— START Dataset records —

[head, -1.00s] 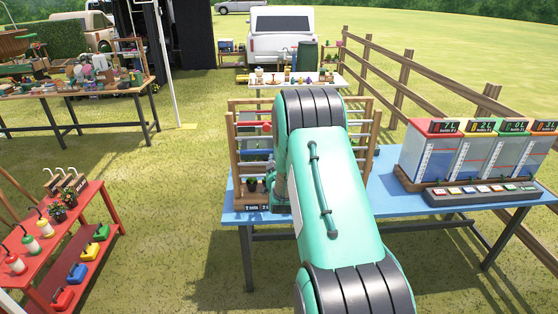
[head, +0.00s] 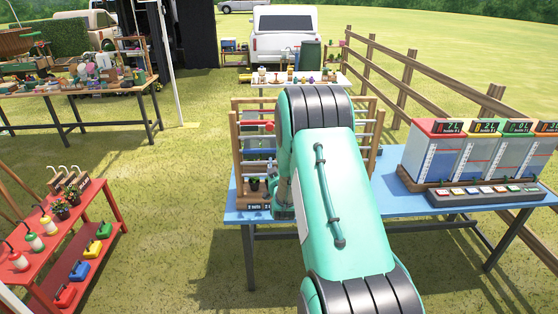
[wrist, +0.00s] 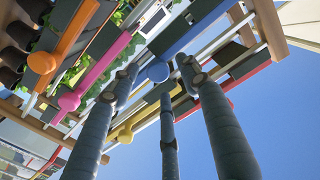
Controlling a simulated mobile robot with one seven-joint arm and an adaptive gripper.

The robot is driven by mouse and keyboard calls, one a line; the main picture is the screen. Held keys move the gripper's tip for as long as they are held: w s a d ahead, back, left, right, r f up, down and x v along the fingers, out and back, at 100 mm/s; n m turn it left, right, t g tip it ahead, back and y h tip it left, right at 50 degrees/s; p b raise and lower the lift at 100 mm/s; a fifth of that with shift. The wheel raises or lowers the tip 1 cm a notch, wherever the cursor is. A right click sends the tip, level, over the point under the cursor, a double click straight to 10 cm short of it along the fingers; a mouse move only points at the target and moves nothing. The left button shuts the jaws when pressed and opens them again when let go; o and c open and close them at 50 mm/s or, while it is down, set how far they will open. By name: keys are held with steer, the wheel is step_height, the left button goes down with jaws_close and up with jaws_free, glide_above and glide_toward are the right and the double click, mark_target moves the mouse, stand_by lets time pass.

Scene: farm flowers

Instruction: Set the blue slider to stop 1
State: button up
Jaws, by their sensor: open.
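The blue slider shows in the wrist view as a round blue knob (wrist: 158,71) on a blue bar (wrist: 190,27) of a wooden rack. My gripper (wrist: 160,84) is open, with its fingers spread around the blue knob in that view; I cannot tell whether any finger touches it. In the head view the rack (head: 236,150) stands on the blue table, and my arm hides much of it, the gripper's fingers included. The stop marks cannot be read.
Other bars on the rack carry an orange knob (wrist: 42,63), a pink knob (wrist: 69,102) and a yellow knob (wrist: 125,136). Tanks with number displays (head: 465,155) stand right on the blue table (head: 405,208). Small dark pots (head: 254,184) stand at the rack's front left.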

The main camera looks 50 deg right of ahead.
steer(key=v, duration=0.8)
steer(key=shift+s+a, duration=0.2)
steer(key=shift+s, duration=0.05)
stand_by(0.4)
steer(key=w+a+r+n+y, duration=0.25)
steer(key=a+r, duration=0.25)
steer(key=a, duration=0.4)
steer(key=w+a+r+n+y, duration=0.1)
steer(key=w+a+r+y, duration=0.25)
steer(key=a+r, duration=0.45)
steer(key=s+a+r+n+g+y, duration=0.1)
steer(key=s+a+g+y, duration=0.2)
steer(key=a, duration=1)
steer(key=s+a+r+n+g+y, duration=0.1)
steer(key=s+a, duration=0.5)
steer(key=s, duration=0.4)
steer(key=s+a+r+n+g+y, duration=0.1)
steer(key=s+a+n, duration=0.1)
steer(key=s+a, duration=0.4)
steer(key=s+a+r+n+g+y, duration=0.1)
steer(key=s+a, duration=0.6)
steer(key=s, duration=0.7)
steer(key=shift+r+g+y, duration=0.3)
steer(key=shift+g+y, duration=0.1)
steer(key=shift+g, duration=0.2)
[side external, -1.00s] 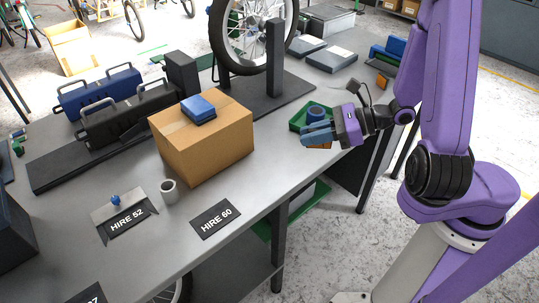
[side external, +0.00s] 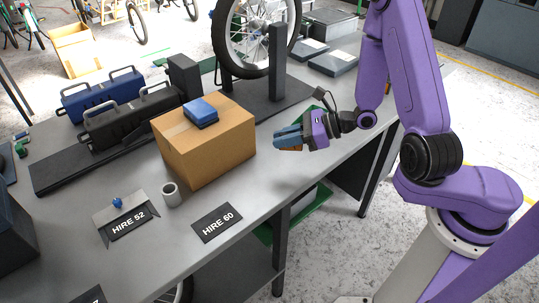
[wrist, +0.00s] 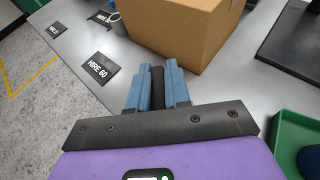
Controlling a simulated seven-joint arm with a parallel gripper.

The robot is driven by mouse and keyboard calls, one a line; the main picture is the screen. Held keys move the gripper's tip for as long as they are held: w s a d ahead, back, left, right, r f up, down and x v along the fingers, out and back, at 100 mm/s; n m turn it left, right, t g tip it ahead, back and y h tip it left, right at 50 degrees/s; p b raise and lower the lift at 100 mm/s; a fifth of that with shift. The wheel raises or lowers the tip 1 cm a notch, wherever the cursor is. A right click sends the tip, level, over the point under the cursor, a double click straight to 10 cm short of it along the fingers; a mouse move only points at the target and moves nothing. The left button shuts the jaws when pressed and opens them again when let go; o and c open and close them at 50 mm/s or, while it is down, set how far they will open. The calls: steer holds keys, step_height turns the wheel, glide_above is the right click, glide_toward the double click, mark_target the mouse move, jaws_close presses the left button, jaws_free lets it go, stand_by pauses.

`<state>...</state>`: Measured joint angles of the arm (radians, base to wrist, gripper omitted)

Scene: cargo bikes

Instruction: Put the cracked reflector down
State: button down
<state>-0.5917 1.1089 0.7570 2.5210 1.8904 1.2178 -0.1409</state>
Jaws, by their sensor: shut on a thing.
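My gripper (side external: 278,137) is in the air over the right part of the grey bench, right of the cardboard box. Its blue fingers are shut on the cracked reflector (side external: 289,148), which shows as an orange patch under the fingers in the side view. In the wrist view the gripper (wrist: 157,74) has a dark narrow piece (wrist: 157,88) between its fingers, which looks like the reflector's edge. The fingers hide most of it, and no crack can be made out. The HIRE 60 plate (side external: 217,223) lies flat on the bench, left of and nearer than the gripper.
The cardboard box (side external: 205,145) carries a blue case (side external: 200,112). A grey cup (side external: 171,195) stands by the HIRE 52 holder (side external: 127,220). A wheel stand (side external: 278,75) is behind. A green tray (wrist: 285,140) is at the wrist view's lower right.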

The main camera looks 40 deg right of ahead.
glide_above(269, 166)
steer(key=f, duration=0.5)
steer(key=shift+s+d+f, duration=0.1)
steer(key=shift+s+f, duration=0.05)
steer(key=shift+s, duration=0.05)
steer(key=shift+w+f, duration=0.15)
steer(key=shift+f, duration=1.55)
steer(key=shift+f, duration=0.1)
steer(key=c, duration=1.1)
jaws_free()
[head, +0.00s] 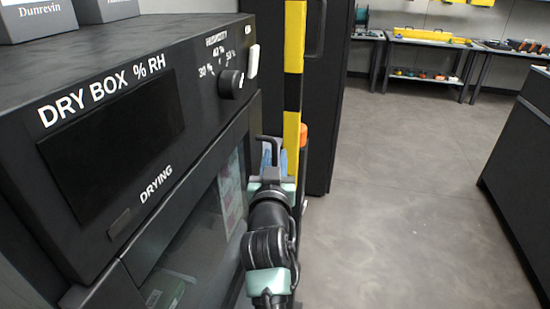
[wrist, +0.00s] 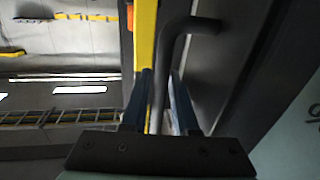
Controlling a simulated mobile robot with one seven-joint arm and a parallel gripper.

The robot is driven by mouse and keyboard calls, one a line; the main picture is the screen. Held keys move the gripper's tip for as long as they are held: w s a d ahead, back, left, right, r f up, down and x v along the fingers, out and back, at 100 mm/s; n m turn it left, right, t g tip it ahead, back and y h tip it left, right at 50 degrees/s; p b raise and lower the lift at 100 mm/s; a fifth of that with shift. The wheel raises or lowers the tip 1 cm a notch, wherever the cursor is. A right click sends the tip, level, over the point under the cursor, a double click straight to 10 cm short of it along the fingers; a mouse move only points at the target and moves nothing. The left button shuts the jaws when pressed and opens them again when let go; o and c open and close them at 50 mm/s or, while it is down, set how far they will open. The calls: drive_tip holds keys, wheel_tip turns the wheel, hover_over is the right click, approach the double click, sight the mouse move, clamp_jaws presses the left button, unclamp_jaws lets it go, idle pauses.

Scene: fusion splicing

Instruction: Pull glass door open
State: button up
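The glass door (head: 215,225) is the lower front of the black dry box and looks closed; papers show behind the glass. Its dark bent bar handle (head: 270,143) stands out at the door's far edge. My gripper (head: 275,162) is at this handle, its blue fingers partly hidden by the handle and wrist. In the wrist view, the handle (wrist: 162,75) runs down between the two fingers of my gripper (wrist: 161,85). The fingers are apart, one on each side of the bar, with a thin gap showing on the left side. The lower handle end is hidden.
The dry box (head: 110,115) fills the left, with boxes (head: 35,18) on top. A yellow-black post (head: 293,90) and a dark cabinet (head: 325,100) stand just beyond the handle. Open grey floor (head: 410,200) lies right, with a dark counter (head: 520,170) at the far right.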

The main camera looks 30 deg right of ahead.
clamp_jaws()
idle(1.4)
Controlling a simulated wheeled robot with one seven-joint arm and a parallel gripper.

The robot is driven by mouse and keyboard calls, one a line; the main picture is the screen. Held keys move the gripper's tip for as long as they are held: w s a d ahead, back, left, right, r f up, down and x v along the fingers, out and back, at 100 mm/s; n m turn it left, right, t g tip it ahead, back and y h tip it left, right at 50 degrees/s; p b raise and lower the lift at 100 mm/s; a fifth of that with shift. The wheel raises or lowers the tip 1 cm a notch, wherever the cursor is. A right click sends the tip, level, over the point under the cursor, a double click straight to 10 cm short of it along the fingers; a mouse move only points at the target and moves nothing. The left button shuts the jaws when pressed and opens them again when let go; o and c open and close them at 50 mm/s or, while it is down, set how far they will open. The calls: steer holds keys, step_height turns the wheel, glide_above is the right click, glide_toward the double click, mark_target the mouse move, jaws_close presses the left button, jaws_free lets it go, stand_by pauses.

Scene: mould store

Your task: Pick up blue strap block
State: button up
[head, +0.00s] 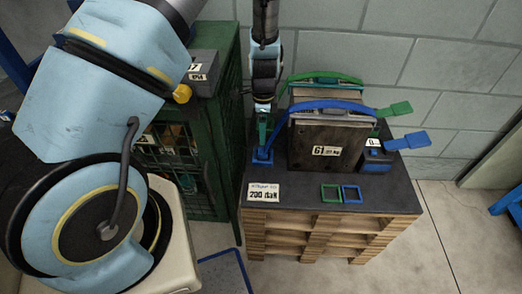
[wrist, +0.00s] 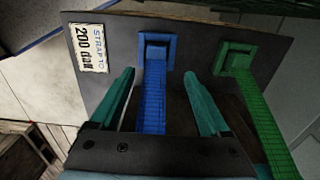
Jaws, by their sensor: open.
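A blue strap (head: 335,104) arches over the front of a dark mould block marked 61 (head: 325,145). Its left end meets a small blue block (head: 262,157) on the dark pallet top; in the wrist view this blue block (wrist: 155,52) lies just beyond the fingertips. A second blue block (head: 376,161) with a white label sits right of the mould. My gripper (head: 262,132) points down over the left blue block. In the wrist view my gripper (wrist: 160,73) is open, its teal fingers either side of the blue strap (wrist: 152,103), holding nothing.
A green strap (head: 325,75) runs behind the blue one, its green block (wrist: 235,58) right of my fingers. Green and blue handles (head: 408,141) stick out right. Green and blue square frames (head: 352,194) lie in front. A green cabinet (head: 215,110) stands close left.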

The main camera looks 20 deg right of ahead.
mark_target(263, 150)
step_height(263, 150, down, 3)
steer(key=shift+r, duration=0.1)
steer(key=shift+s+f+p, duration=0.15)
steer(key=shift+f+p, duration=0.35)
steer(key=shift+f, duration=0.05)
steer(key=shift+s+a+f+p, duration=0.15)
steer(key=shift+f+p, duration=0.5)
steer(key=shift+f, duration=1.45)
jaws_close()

— END Dataset records —

*Job:* The images in the entries above should be left out; please reproduce exactly the lines from the first through the one containing "an adaptive gripper.".

*Finished task:*
[head, -1.00s] 
[head, +0.00s] 
[wrist, +0.00s] 
Controlling a simulated mobile robot with one seven-joint arm and an adaptive gripper.

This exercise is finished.